Problem description
Only the lines from the one containing "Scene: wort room" through the last line below should be written out, exactly and with both ends kept.

Material
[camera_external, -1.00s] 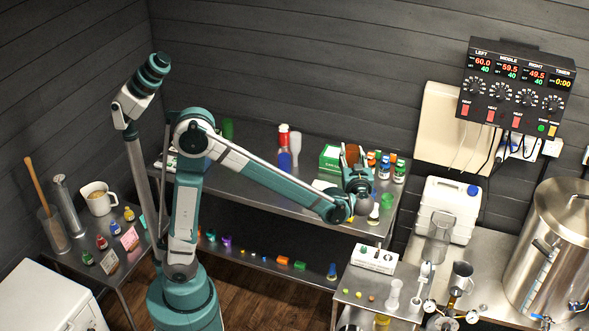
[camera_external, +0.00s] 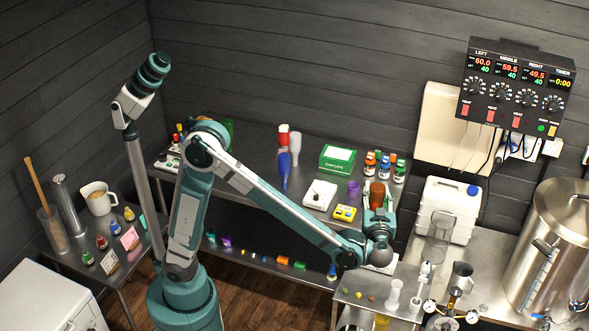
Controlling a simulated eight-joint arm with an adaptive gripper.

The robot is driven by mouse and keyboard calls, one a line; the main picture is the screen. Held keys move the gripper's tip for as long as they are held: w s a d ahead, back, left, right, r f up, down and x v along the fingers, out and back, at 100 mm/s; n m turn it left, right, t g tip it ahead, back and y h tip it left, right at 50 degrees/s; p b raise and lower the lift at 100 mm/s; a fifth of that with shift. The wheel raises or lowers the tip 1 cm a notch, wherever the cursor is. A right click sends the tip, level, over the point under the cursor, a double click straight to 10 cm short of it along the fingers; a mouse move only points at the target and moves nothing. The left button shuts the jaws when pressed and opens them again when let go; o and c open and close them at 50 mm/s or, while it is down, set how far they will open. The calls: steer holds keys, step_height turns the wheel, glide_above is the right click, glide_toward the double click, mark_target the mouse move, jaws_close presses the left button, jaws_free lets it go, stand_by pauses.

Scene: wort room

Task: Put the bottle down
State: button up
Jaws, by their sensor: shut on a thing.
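A brown bottle (camera_external: 377,190) shows upright at my gripper (camera_external: 378,207), near the right end of the back steel table (camera_external: 318,160). My gripper is shut on the bottle, low around it. The fingers and wrist hide its lower part, so I cannot tell whether its base touches the table.
Several small capped bottles (camera_external: 385,168) stand just behind. A purple cup (camera_external: 353,188), a yellow box (camera_external: 345,212), a white device (camera_external: 319,195) and a green box (camera_external: 337,158) are to the left. A front side table (camera_external: 352,285) holds small items.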

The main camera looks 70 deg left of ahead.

Correct answer
Scene: wort room

Task: Put the bottle down
State: button up
Jaws, by their sensor: shut on a thing.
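A brown bottle (camera_external: 377,190) shows upright at my gripper (camera_external: 378,207), near the right end of the back steel table (camera_external: 318,160). My gripper is shut on the bottle, low around it. The fingers and wrist hide its lower part, so I cannot tell whether its base touches the table.
Several small capped bottles (camera_external: 385,168) stand just behind. A purple cup (camera_external: 353,188), a yellow box (camera_external: 345,212), a white device (camera_external: 319,195) and a green box (camera_external: 337,158) are to the left. A front side table (camera_external: 352,285) holds small items.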

The main camera looks 70 deg left of ahead.

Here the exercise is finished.